INPUT FOR THIS TASK:

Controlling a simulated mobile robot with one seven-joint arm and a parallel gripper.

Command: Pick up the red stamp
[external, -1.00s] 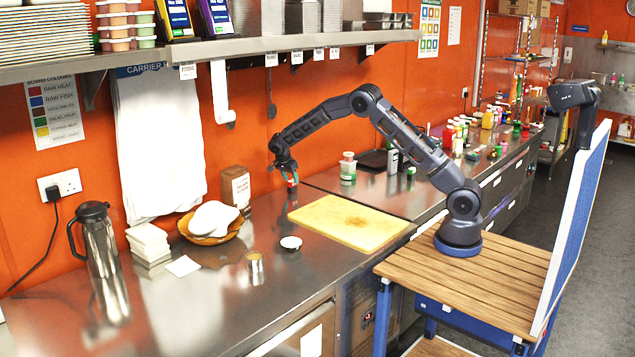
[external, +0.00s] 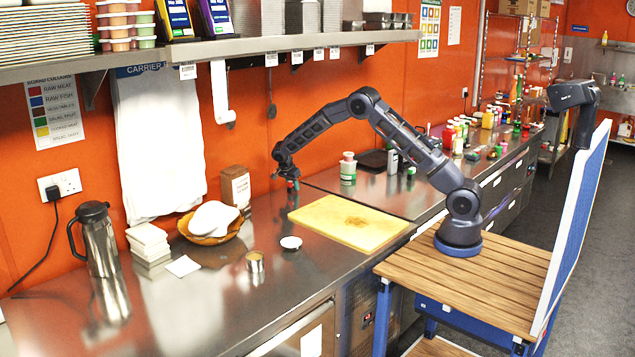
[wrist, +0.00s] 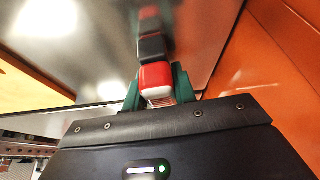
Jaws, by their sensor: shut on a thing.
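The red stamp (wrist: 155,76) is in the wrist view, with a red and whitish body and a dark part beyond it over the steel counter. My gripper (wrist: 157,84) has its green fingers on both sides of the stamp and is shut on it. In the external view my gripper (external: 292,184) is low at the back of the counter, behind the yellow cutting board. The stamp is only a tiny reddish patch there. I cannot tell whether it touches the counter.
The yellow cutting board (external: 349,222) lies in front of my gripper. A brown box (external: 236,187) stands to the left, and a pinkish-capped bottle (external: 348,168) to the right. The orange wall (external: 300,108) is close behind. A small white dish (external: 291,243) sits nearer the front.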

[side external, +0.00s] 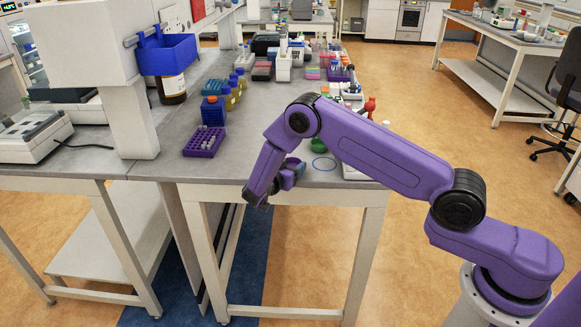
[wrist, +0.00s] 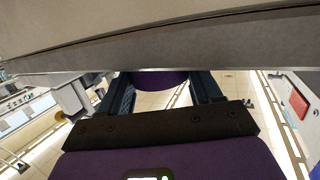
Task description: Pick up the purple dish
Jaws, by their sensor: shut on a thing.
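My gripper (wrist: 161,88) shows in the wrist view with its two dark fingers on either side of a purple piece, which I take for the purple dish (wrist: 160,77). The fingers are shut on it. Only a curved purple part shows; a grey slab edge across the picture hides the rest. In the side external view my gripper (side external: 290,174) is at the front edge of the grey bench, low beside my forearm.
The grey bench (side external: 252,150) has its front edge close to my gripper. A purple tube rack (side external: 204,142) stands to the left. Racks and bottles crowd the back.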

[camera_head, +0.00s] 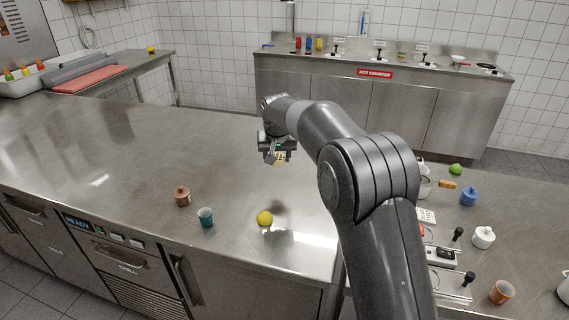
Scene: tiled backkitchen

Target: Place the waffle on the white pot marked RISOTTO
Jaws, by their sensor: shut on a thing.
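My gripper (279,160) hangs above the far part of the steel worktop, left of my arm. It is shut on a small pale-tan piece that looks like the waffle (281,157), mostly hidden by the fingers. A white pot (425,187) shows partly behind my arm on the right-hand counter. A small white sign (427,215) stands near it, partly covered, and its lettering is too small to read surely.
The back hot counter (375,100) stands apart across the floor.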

* * *

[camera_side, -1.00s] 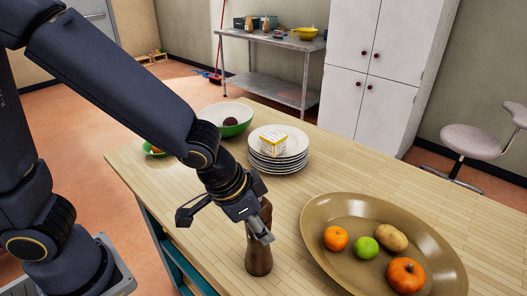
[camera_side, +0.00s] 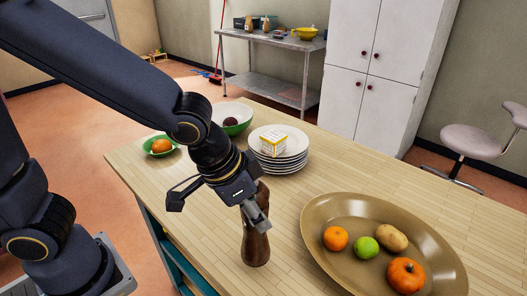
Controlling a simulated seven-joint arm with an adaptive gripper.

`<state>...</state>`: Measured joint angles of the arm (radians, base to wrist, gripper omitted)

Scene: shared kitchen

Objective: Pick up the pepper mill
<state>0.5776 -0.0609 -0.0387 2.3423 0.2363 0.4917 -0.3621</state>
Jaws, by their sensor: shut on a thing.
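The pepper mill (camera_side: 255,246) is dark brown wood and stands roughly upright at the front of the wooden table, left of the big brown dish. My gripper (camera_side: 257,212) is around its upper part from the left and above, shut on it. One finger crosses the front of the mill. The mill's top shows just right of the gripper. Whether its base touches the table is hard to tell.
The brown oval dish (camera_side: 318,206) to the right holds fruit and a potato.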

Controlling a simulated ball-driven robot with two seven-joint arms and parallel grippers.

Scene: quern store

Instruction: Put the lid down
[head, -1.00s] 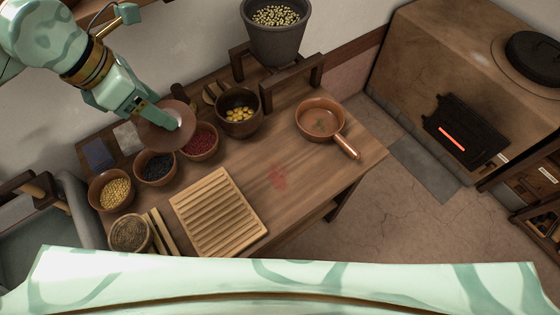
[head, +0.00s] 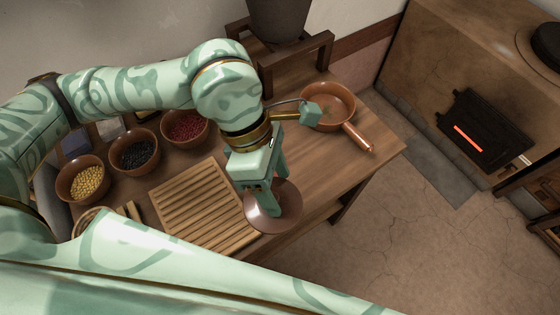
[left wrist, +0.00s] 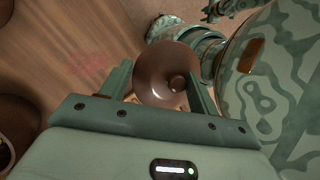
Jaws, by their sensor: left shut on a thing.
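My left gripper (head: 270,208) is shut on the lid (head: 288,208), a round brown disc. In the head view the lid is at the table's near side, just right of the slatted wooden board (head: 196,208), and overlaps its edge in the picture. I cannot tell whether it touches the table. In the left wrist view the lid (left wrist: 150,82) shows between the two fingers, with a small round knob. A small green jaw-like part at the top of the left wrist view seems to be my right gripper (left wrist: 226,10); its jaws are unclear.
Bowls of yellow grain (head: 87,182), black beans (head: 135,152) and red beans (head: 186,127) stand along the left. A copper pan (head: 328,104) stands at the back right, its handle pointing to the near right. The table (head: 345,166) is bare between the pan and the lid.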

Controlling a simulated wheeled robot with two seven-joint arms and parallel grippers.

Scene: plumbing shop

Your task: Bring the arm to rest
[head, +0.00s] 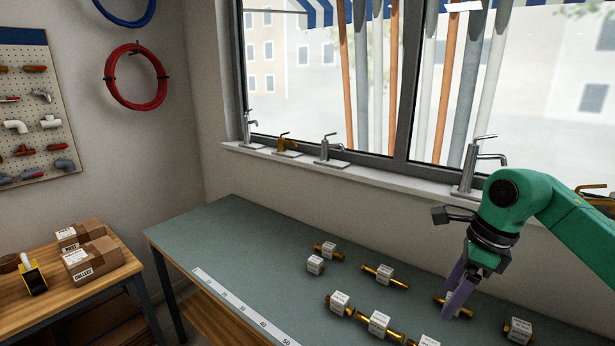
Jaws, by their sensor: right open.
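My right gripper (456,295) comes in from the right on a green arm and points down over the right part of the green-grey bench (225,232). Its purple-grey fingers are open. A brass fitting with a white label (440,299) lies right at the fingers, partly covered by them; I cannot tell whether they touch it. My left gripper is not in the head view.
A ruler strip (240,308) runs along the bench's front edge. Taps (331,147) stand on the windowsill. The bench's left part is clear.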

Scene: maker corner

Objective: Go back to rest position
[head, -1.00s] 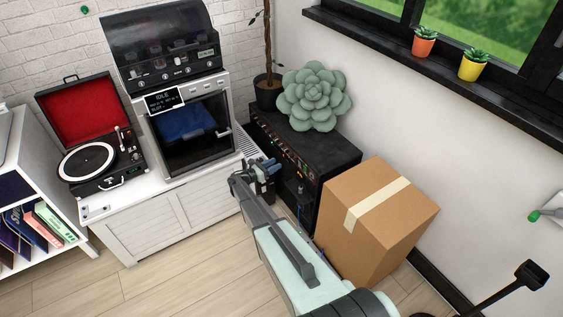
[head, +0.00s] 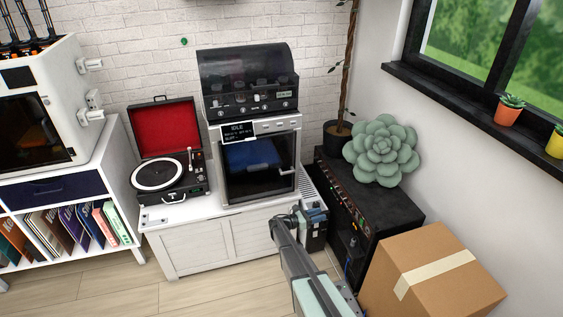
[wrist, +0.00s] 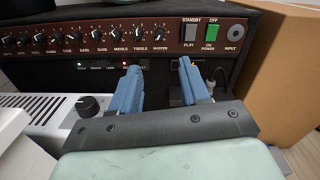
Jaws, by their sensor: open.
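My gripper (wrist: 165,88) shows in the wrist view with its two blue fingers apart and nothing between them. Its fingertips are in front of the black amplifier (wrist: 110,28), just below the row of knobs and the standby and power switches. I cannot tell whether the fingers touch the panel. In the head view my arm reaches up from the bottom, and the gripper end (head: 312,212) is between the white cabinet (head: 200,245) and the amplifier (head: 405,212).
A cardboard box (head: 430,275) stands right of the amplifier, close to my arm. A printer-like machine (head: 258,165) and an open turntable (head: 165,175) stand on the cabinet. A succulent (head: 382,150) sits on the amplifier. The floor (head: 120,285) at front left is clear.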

TASK OBJECTIVE: From the records above, copy exactly the stretch from the line holding "Instruction: Put the lid down" through the line holding "[left wrist, +0.00s]", both ends included, without the pictures.

TASK RESPONSE:
Instruction: Put the lid down
[head, -1.00s] 
[head, +0.00s] 
[left wrist, +0.00s] 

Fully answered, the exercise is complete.